I’ve had some other times in my life that were crucial.  One bad marriage – and God gave me insight on that, on how to treat other people, as well as be treated well myself. 

I’m happier now.  The struggle is hard.  Being a pastor is not an easy thing.  The hardest thing for me to deal with is how people view me as being something super that I’m not, and therefore when I make mistakes, it’s hard to recover.  But knowing that I trust in God, He gives me the strength. 

That’s why I came to the Center for Biblical Studies.  This has been one of the most beautiful experiences I’ve ever had.  In fact I call this place “God’s hidden treasure.”  It’s been a wonderful thing for me.  The spirit is just so wonderful here.  To me, I feel like I’m home when I’m here.  And this has been one of the greatest turning points in my life, right here.

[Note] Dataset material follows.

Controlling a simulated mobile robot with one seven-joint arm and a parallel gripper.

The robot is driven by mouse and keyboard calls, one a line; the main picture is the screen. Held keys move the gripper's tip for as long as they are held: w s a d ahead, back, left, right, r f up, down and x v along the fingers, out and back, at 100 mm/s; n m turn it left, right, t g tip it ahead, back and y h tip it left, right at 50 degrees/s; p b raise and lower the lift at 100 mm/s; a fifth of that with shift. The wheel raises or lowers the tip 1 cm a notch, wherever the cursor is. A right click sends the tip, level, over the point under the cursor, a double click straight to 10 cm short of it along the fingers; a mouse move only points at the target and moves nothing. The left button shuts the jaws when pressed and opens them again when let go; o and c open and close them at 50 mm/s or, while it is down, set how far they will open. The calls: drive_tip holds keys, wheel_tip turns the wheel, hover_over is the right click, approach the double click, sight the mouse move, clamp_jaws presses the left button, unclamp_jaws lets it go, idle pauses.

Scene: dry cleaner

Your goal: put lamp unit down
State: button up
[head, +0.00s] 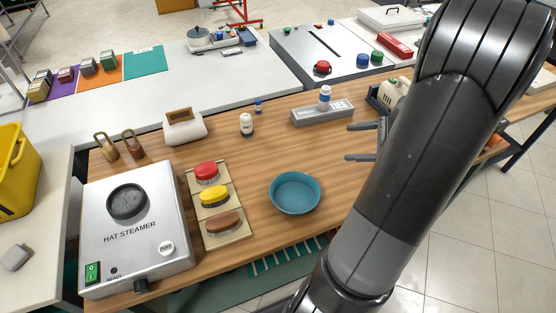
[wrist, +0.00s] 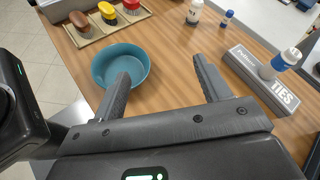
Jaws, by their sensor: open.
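My gripper (head: 349,142) is open and empty over the right part of the wooden table (head: 325,160). No thing is clearly recognisable as the lamp unit. A cream device with a dark base (head: 390,93) stands behind my gripper, partly hidden by my arm; I cannot tell whether it is the lamp unit. A teal bowl (head: 295,193) sits left of my gripper, and also shows beside the left finger in the wrist view (wrist: 105,83).
The brush tray (head: 232,232) and hat steamer (head: 137,232) stand at left. A small white bottle (head: 247,125) stands mid-table. Bare wood surrounds the bowl.

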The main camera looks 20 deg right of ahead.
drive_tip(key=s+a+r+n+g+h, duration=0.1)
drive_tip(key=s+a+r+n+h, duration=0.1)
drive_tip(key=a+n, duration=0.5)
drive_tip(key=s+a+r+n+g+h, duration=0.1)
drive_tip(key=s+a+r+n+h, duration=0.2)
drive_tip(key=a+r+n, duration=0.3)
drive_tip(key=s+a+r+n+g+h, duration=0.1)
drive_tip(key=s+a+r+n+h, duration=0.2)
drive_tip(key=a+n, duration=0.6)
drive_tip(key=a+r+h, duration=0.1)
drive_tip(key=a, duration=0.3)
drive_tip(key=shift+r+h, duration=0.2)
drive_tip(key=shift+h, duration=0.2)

If you are a young man like I was, who thought that it was okay to hang out and get drunk and hang out – you’re really missing the real trueness of life.  There’s a void there.  When I would come in for the next day I would find myself feeling bad, broke, disgusted for a week, and the real joy was not there.

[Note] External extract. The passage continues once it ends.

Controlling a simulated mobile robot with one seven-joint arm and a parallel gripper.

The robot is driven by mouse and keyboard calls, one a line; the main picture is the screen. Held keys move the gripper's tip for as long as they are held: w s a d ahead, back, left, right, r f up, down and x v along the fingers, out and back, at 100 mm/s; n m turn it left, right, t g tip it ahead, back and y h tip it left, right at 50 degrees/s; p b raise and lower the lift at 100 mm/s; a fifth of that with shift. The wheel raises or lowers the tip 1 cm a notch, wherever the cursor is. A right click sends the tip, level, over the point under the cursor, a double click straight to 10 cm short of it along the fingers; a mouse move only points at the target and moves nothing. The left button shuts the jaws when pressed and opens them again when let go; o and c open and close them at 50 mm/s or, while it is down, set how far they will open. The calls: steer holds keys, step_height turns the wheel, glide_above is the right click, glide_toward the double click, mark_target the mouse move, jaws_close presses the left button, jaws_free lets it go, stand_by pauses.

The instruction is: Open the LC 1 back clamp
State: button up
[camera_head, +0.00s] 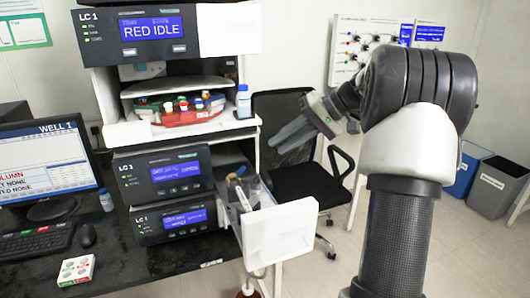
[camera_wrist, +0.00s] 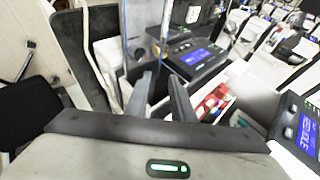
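The LC 1 stack (camera_head: 160,170) stands left of centre in the head view, with LC 1 labels on its front panels. An open drawer with a white front (camera_head: 278,232) sticks out from its lower right side. A white tube-like part and a small blue-and-tan part (camera_head: 236,178) show in the drawer; I cannot tell which, if any, is the back clamp. My gripper (camera_head: 292,136) is in the air right of the stack, above and behind the drawer. In the wrist view its fingers (camera_wrist: 161,92) are apart with nothing between them.
A tray of coloured-cap bottles (camera_head: 185,108) sits on the stack's shelf beside a blue-capped bottle (camera_head: 243,101). A black chair (camera_head: 295,150) stands behind my gripper. A monitor (camera_head: 45,160) and keyboard are at left. Blue and grey bins (camera_head: 497,188) stand at far right.

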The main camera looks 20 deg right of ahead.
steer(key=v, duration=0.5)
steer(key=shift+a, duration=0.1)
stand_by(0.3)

But now – to enjoy the beauties that God has given us – I enjoy the same things.  I enjoy the music.  I enjoy the beaches, all of that stuff, but without all the drudgery and the repercussions that goes along with hanging out and getting drunk and doing all those wild things.

There’s a peace now.  And that peace supersedes all that falseness that the devil puts in front of you.  It may look good, now, don’t get me wrong, but what you suffer the next day is not worth it. And I would tell any young man, reconsider.  Have fun, but give your life to God.  God doesn’t want you to change your character.  He just wants your character working for Him. 

When I look back over my life now, I’m just thankful that I didn’t get to be a truly old man before God showed me some life, because the peace that I have now is so good.  If I could just recapture about 20 years, I can see that I would have done marvelous things for God.  But I’m just thankful that God told me that He would restore all those years that the cankerworm took away from me.

So I’m just going at Him full throttle now, because I know that He’s going to give me the best that He can give me, and I’m going to give Him the best that I can give Him now, because He’s allowed me to live through all those experiences for a reason.  And I want that reason to be fulfilled before my time is up.